The ghostly tree trunks of once-submerged red cedars pictured in the July Image of the Month have played a key role in helping geologists reconstruct the events of the last Cascadia Subduction Zone (CSZ) magnitude 9 earthquake. As DGER chief hazards geologist, Tim Walsh, recently explained to a National Geographic television crew (see image below), the combined use of radiocarbon dating and tree ring analysis on these tree trunks allowed dendrochronologist David Yamaguchi (University of Washington) and geologist Brian Atwater (U.S. Geological Survey) to date an episode of sudden coastal subsidence that drowned the trees in seawater and killed them approximately 300 years ago (sometime between August 1699 and May 1700). This time frame also coincides with numerous accounts of a tsunami of unknown origin that reached Japanese shores on January 26, 1700. In The Orphan Tsunami of 1700 Atwater, Yamaguchi and their coauthors were able to correlate that tsunami with a CSZ megathrust earthquake that triggered the land subsidence and inundation event that submerged coastal forests in the Pacific Northwest. In relating the orphan tsunami to the subsidence event at the Copalis River pictured here, Kenji Satake (Geological Survey of Japan), Kelin Wang (Geological Survey of Canada), and Atwater reviewed the size, character and timing of tsunami waves along the Japanese coast and inferred that the wave train matched what would have been expected from a magnitude 9 Cascadia Subduction Zone earthquake. Their results were published in a Journal of Geophysical Research article in 2003.

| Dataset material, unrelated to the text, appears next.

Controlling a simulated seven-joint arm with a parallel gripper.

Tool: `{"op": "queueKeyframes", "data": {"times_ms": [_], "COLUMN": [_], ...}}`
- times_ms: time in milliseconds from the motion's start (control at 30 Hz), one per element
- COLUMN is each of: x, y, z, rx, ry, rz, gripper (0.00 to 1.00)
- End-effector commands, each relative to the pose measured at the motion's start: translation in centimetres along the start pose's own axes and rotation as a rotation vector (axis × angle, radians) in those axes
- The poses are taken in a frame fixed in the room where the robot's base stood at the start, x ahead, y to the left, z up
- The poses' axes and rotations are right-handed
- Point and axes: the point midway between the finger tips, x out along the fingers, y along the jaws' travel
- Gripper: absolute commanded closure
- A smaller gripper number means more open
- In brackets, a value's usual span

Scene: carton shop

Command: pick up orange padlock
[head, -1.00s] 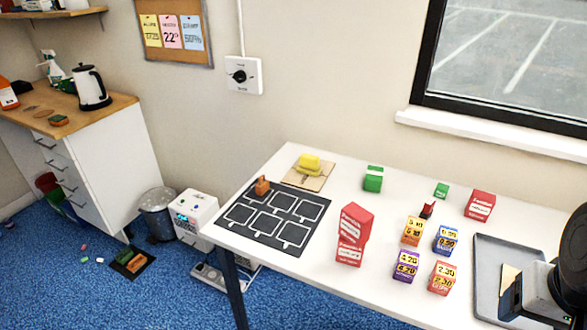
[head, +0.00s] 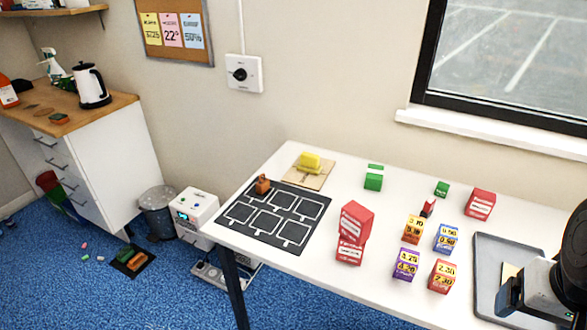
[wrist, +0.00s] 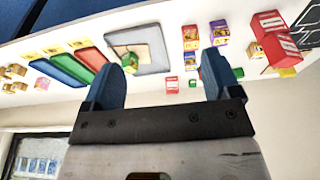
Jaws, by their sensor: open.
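The orange padlock (head: 262,185) stands upright at the upper left corner of the black mat (head: 249,244), on the left part of the white table in the head view. I cannot make it out in the wrist view. My gripper (head: 508,296) is at the far right of the head view, over the grey tray, a long way from the padlock. In the wrist view my gripper (wrist: 164,80) has its two blue fingers wide apart with nothing held between them.
Red cartons (head: 352,232) stand right of the mat. Several small price-marked boxes (head: 406,264) stand between them and the grey tray (head: 483,258). A yellow item (head: 310,160) sits on a board (head: 318,180) behind the mat. A green box (head: 373,182) stands at the back.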

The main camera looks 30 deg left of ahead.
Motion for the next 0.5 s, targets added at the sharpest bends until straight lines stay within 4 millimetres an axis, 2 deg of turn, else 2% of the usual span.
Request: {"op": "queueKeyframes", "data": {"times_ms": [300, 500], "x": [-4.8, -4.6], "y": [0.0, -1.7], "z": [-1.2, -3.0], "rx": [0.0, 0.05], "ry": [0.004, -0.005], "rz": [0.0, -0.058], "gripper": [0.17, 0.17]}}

In corroboration with the CSZ earthquake and tsunami theory, multiple records kept by Native American peoples of the Pacific Northwest also suggested violent shaking and flooding occurrences around that time. Ruth Ludwin (University of Washington) and others documented evidence found in Native Stories in a 2005 paper.
The earthquake of 1700 is the type of Cascadia megathrust earthquake we expect to reoccur in the Pacific Northwest at any time. It rivaled the magnitude and character of the Tohoku earthquake that devastated northern Japan on March 11, 2011. To Michael Polenz, the geologist who took these photographs, “it all adds up to a remarkable piece of geologic detective work, wherein coastal stratigraphic geology field work was combined with dendrochronology, ocean wave modeling, and historical research of municipal records on another continent to reveal the story of massive earthquakes here in Washington.”